“… la vita beata, lontana dalla peregrinazione del nascere, che gli iniziati di Dioniso e Core presso Orfeo si vantavano di raggiungere: desistere dal ciclo, prender fiato dalla miseria umana.” (Proclo, Commento al Timeo, 42 c-d, da Giorgio Colli, La sapienza greca, I, 275)
L’esistenza è tempo. E questo è un concatenarsi di durate, all’interno delle quali tutto è un divenire dal prima al dopo, un sovrapporsi di movimenti. L’istante non esiste, è un’astrazione.

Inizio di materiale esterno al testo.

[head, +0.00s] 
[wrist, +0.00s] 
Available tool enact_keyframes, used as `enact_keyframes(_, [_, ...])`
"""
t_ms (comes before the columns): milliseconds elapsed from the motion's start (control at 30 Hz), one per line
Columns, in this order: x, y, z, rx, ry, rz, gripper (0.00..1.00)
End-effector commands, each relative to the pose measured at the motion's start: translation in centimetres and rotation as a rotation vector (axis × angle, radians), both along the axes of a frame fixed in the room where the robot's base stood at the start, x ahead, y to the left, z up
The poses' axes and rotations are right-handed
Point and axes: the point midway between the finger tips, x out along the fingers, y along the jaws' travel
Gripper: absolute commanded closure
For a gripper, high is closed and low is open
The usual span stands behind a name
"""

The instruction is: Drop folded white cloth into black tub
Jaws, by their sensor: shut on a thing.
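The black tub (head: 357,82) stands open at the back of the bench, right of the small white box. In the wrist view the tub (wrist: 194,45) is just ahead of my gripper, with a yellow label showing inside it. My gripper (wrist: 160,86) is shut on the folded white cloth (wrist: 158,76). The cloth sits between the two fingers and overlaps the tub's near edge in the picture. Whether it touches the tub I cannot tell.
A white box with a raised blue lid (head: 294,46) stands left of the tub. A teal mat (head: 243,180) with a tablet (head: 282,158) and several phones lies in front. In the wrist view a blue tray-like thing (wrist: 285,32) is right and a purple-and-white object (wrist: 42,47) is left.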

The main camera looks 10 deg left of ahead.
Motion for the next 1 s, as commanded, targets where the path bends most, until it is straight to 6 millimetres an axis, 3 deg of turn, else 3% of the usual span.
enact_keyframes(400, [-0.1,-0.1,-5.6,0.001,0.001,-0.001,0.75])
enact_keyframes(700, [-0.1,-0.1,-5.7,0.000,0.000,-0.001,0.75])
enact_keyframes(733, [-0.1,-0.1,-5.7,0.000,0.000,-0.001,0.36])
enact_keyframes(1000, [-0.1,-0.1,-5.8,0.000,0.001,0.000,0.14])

Così gira la macina senza fine, né principio. Eventi seguono ad eventi, destini si incrociano a destini apparentemente senza nesso alcuno, fortune si alternano a sfortune con l’arbitrarietà del vivere e morire, della sofferenza e della gioia. Senza posa, sotto il peso della pietra che infinitamente raggiunge e lascia la sua meta, diviene il grano, frutto del passato, farina e nutrimento del futuro.

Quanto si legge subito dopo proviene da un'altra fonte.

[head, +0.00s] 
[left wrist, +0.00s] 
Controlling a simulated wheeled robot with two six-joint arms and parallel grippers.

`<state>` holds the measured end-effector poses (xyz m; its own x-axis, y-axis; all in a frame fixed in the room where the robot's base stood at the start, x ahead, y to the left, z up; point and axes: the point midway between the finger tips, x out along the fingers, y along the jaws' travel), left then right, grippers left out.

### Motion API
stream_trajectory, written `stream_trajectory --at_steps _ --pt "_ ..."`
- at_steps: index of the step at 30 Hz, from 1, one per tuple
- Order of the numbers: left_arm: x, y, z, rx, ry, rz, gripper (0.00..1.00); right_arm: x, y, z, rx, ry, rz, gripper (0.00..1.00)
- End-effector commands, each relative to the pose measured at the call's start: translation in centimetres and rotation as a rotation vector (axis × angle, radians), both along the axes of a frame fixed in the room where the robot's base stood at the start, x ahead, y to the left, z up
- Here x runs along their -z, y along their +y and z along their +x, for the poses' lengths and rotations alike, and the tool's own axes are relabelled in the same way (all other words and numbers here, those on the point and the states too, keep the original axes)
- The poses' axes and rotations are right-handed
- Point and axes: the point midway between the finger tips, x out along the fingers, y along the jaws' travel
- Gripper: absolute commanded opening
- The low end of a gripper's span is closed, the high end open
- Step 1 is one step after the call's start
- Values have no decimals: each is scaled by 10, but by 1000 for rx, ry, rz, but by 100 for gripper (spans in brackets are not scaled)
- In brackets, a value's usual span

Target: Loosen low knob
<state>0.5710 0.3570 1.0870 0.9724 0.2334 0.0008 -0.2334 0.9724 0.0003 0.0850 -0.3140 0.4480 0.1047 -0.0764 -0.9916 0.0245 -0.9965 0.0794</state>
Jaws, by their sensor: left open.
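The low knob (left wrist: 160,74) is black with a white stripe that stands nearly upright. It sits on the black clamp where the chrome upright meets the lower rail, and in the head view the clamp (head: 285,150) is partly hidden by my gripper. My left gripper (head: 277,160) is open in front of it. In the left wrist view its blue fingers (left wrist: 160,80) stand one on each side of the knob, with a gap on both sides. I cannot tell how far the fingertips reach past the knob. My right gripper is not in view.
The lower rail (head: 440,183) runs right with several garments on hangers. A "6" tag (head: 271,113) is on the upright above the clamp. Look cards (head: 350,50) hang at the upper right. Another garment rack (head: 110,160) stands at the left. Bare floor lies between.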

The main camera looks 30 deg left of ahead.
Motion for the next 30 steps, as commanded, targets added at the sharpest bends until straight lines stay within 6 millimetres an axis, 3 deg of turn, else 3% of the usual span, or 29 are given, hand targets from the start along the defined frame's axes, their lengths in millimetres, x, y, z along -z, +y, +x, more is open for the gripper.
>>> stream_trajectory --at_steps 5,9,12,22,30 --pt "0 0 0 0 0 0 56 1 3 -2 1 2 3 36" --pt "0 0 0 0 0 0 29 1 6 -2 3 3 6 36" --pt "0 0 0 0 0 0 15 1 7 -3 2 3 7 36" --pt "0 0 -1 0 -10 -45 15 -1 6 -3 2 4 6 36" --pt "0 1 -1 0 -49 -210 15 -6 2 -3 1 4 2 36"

Sotto la macina del tempo, sotto questo cielo rotante, tutto ha il suo momento. C’è un tempo per nascere ed un tempo per morire, un tempo per piantare ed un tempo per sradicare. Un tempo per uccidere ed un tempo per curare, un tempo per demolire ed un tempo per costruire. C’è un tempo per piangere ed un tempo per ridere, un tempo per portare il lutto ed un tempo per danzare. C’è un tempo per gettare sassi ed un tempo per raccoglierli, un tempo per abbracciare gli altri, un tempo per restare in disparte. C’è un tempo per trattenere ed un tempo per lasciare andare. Un tempo per strappare e un tempo per cucire, un tempo per tacere ed un tempo per parlare. Un tempo per amare, un tempo per odiare. Un tempo per lottare. Ed un tempo per la pace. (Qoelet 3,1-8)

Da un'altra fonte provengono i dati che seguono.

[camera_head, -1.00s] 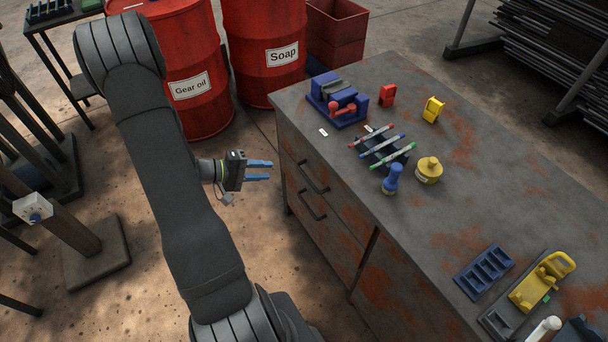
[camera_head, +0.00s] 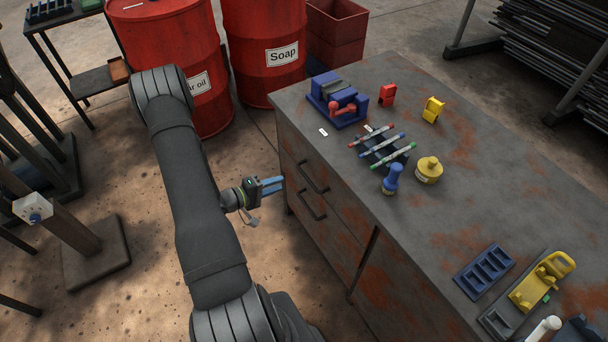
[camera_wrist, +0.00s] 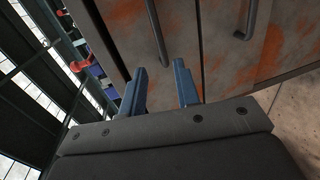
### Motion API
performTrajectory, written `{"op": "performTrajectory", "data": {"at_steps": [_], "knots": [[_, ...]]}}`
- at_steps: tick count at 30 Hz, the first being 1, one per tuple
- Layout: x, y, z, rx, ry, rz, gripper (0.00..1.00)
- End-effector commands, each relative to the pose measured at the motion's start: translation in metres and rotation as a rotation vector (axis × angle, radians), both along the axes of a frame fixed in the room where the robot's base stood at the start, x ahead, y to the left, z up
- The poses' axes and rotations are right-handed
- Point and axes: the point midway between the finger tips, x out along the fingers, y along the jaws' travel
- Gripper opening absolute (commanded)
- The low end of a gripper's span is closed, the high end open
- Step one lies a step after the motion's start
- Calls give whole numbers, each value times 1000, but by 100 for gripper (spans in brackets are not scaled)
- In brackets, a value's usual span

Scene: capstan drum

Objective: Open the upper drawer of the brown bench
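The bench has a rusty grey-brown front (camera_head: 345,225) with two drawers at its left part. The upper drawer's dark bar handle (camera_head: 314,178) sits above the lower handle (camera_head: 312,208); both drawers look shut. My gripper (camera_head: 283,184) has blue fingers pointing at the bench front, a little short of the upper handle. In the wrist view the fingers (camera_wrist: 160,87) are apart with nothing between them. The upper handle (camera_wrist: 158,35) lies ahead, roughly in line with the gap, and the lower handle (camera_wrist: 246,20) is to the right.
Red drums (camera_head: 264,50) stand behind my arm. The floor before the drawers is partly clear.

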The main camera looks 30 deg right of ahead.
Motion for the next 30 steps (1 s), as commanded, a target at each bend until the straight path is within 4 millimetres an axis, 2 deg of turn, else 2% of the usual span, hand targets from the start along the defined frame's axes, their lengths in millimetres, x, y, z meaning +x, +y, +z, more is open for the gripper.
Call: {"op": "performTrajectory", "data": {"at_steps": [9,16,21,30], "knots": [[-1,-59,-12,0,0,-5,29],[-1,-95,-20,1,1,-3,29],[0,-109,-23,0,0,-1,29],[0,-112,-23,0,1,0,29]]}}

Vorticosa ruota la girandola, preda del vento. Indifferente sgretola la macina. E la spada del re-scimmia, che la nostra sorte s’illude di decidere, è poco più di un giocattolo.
Questo il mistero del tempo, ridicolo e drammatico insieme. Passato e futuro non esistono più e non esistono ancora. E, tuttavia, si può agire nel presente solo in funzione di essi, come frutto del passato, come piano per il futuro. Il presente così è eppure non è, servo di un signore assente, ma temuto al contempo. Il tempo lo vincola a sé, trascinandolo su orbite oscure e celesti. Il divenire inarrestabile del mondo, l’incontrollata sorte che ci travolge ed occupa come il cattivo tempo i marinai, contrasta con il nostro più profondo bisogno di pace.
“La Via è vuota, ma quando se ne usa, essa non si esaurisce. È così profonda da precedere tutte le cose. Essa smussa le rocce aguzze, risolve tutti i problemi, diffonde la propria luce, unifica il mondo nella sua profondità. Sembra propio che vi sia in essa qualcosa ed io non so da dove sia venuta. Si direbbe che essa esista da prima di ogni altra cosa.” (Lao Tse, Tao Te Ching, 4)
Senza continuamente lasciarti distrarre dal moto della ruota, senza desiderare ciò che ruota in opposizione a te, irraggiungibile, dall’altro lato della ruota, inizia a guardare e riflettere sul centro della ruota. Il mozzo, nella sua umiltà, nasconde in sè un passaggio. Procedendo verso di lui sempre più lentamente, rinuncia finalmente alla fretta, rinuncia a tutti i movimenti superflui. Seduto al centro, trova la quiete. E permani.